__WHAT THIS TASK INVOLVES__
Find each line with "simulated" and copy it.

__MATERIAL PROVIDED__
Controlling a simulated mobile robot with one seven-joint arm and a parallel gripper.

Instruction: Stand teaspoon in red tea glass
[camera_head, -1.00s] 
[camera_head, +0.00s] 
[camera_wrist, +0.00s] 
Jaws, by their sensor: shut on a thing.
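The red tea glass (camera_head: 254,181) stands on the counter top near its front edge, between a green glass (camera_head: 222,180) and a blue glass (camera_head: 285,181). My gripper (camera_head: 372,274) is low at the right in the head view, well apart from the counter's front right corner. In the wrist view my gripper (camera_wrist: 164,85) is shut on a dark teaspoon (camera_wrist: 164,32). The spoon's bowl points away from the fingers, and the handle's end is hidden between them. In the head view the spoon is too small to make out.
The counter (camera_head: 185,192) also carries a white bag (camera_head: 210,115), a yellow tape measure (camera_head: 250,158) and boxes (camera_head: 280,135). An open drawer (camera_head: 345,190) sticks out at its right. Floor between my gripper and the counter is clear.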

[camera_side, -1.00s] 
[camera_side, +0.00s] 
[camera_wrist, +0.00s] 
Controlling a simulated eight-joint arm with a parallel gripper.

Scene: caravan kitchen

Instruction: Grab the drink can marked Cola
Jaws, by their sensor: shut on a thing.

__OUTPUT OF THE EXERCISE__
Controlling a simulated mobile robot with one seven-joint arm and a parallel gripper.
Controlling a simulated eight-joint arm with a parallel gripper.

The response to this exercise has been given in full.